Behind his glasses, his eyes do not betray any nervousness. He stands under the fluorescent lights of the Lucille Brown cafeteria, which, two weeks later, will be teeming with some of the most gifted sixth-, seventh- and eighth-graders in the city, who apply for a spot in the school’s International Baccalaureate program. For now, the cafeteria is sedate. Folded lunch tables lining either side of the space form a sort of arena, in which about half of the 50 plastic chairs set out for the meet-and-greet are occupied by skeptical parents and squirming children. When introduced, Morris waves awkwardly, then laughs sheepishly at himself. Two students in the first row exchange a glance: Really?
With the meet portion of the night out of the way, parents begin plying Morris with questions — an hour and a half’s worth. Will the IB program be structured differently? When will my child know their schedule? How will I know what homework assignments are due? What about the supply list?
He responds to each in measured tones, unclasping his folded hands to articulate points about “best practices” or “assessing student needs” with gestures. He stresses that this will be a “transition year” at Lucille Brown. “That’s what they tell us every year,” one parent calls out.
“These are your kids. These are our kids, too,” Morris says. “I don’t want kids to have a lost year, and they’re not going to.”
With administrative stints at J.R. Tucker High School and Brookland Middle School in Henrico County under his belt, Morris is one of 17 new principals in Richmond Public Schools hired to help “rebuild the system,” as Dana Bedden, RPS superintendant, puts it. The new principal at Lucille Brown also must rebuild confidence among the parents of the children he’s shepherding. Morris stepped into his role in July, one year after 50 parents signed a letter, first published by Style Weekly, calling for new leadership at the middle school and an overhaul of its IB program. The letter characterized the school as “plagued with inconsistent teachers, ineffective discipline policies, abysmal internal and external communication, and a lack of meaningful IB-specific opportunities such as speakers, community service projects and field trips … ”.
Dishona Miller-DeSilva, Brown’s Parent Teacher Association president, whose daughter attends the middle school, says the concerns in the letter were “blown out of proportion. I felt that the people who wrote the letter were ready for the leadership to go, but that was someone’s career,” she says. “It put a black eye on [Brown], and a lot of good things being done here were not focused on.”
Brown’s principal at the time of the letter’s publication, Denise Lewis, filed a lawsuit in February 2014 for $3 million in damages against four of the parents who signed the letter. Subsequently, she was reassigned to an administrative office, and then left RPS. A judge in Richmond Circuit Court dismissed the suit in July, the Richmond Times-Dispatch reported.
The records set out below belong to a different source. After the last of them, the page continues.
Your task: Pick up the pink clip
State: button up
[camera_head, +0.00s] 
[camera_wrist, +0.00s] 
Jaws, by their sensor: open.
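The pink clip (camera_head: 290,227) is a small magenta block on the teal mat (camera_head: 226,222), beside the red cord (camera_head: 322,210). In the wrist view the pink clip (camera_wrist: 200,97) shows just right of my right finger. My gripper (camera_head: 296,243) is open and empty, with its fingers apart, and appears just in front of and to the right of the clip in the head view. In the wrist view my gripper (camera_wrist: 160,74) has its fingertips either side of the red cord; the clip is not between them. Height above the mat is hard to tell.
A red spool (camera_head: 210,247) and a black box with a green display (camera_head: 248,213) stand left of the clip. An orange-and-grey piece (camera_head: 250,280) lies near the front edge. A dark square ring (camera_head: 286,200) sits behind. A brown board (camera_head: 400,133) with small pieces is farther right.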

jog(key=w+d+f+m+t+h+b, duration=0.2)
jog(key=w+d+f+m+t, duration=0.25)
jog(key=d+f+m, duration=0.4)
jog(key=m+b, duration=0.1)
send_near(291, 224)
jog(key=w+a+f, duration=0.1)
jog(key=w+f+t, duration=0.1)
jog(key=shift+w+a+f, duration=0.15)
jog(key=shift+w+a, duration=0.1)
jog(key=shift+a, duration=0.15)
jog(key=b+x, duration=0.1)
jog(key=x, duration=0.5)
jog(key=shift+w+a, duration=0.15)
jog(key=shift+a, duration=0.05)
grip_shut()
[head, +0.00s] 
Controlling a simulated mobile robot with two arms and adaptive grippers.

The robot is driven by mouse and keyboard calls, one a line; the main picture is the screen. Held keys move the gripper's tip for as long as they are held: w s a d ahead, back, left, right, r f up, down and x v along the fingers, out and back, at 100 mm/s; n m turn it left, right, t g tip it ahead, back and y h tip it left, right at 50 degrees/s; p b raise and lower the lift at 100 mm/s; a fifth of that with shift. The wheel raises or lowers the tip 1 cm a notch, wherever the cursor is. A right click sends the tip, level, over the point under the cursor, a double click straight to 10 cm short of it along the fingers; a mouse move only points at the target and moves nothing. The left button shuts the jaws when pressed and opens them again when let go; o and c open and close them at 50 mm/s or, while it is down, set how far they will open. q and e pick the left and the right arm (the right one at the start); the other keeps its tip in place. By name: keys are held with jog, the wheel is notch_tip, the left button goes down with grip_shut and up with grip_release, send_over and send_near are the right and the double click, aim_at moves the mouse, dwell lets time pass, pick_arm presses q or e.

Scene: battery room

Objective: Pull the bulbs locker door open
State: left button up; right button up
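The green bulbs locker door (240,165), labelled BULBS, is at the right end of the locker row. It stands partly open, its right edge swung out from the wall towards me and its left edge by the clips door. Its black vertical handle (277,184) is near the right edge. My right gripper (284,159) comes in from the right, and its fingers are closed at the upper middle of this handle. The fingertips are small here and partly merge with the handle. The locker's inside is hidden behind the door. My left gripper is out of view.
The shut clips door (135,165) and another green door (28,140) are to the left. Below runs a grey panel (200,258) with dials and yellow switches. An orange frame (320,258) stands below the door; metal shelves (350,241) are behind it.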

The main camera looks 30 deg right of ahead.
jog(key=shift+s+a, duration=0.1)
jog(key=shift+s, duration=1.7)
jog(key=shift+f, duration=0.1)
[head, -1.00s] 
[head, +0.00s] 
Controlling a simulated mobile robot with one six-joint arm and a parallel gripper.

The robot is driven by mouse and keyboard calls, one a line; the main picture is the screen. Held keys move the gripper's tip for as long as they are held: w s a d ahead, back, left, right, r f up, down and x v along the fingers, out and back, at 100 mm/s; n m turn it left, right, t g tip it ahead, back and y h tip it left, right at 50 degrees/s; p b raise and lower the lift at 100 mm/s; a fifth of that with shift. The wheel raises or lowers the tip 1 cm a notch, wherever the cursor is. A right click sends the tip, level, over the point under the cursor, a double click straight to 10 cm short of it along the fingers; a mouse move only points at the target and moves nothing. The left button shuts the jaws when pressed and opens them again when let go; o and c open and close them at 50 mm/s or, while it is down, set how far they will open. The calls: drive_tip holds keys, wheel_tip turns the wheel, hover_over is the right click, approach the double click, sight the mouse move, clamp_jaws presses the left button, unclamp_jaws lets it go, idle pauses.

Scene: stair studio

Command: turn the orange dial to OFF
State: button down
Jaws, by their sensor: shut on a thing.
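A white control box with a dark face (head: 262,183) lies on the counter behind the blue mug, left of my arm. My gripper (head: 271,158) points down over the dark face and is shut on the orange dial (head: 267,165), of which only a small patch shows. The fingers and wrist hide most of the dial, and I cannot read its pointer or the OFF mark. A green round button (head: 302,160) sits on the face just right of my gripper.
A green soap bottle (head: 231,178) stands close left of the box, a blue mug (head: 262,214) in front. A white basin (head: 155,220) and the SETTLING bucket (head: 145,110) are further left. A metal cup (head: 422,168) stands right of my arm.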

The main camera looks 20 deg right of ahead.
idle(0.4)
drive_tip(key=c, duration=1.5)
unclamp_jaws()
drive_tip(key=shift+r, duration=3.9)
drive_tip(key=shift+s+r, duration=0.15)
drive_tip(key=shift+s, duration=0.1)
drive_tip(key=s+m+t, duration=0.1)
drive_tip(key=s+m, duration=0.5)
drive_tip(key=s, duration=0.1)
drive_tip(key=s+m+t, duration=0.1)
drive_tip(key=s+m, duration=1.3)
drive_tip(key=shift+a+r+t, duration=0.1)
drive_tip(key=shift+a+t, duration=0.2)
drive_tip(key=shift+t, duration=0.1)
That leaves Morris with a laundry list of complaints to address in his first year. He says he hasn’t read the letter, but discussed with his staff how he could better support them during the upcoming year. A well-performing school starts with good, accountable teachers, he adds during an interview at City Hall in late July.
“[The staff] is very hopeful and anxious to move forward after a difficult year,” Morris says. “When teachers get frustrated, [it’s] because they don’t feel like they’re getting the support they want to do [the] best for their students. … I think that things [last year] weren’t probably as organized as I’m used to in terms of holding staff accountable, having your basic organization of your staff and your office structure and support systems you have in place for teachers.”
Communication with parents, too, will be a priority. Morris says he will have an “open door” policy and return calls and emails within 24 hours. His plan is on-par with what Kristen Larson, RPS School Board vice chairwoman and the representative for the district that includes Brown, says is necessary, but sometimes missing, at city schools: “We need to make sure that … the lines of communication between the community and the principal are wide open.”
Changes in the classroom are slated, too. By next year, all teachers at Brown will receive IB training, Morris says. The “school-within-a-school model,” where IB students are separated from the remaining student body, will be phased out, and all students will be enrolled in IB curriculum courses.
“When students sit in front of me and say, ‘Our school feels divided,’ that sealed it for me,” Bedden says. “Students who are in the IB program as a school-within-a-school feel like we’re over here, and we don’t get to experience things over there.”
Brown’s current IB program is limited to about 75 students per grade, many of whom don’t continue the program when they finish middle school. Richmond’s IB Middle Years Programme is intended to be five years, continuing at Thomas Jefferson High School for ninth and 10th grades, followed by the two-year Diploma Programme for 11th- and 12th-graders. But many of Brown’s IB students aim to attend one of the regional governors schools instead, and in the past six years, only six students have graduated from Thomas Jefferson with an IB diploma. The school system plans to stop offering Advanced Placement courses at the high school and replace them with more IB courses over the next three years, Bedden says. Students can receive college credit for IB courses.
The issues detailed in the letter aren’t unique to Lucille Brown, which was built for 550 students but has 780 enrolled. Across the system, dilapidated facilities, low test scores and a general dearth of organization has drawn scrutiny for Richmond Public Schools. A lack of continuity has hurt the school system, Bedden says, and it’ll take time to reestablish it. “We didn’t get here overnight. We’re not going to get out of here overnight.”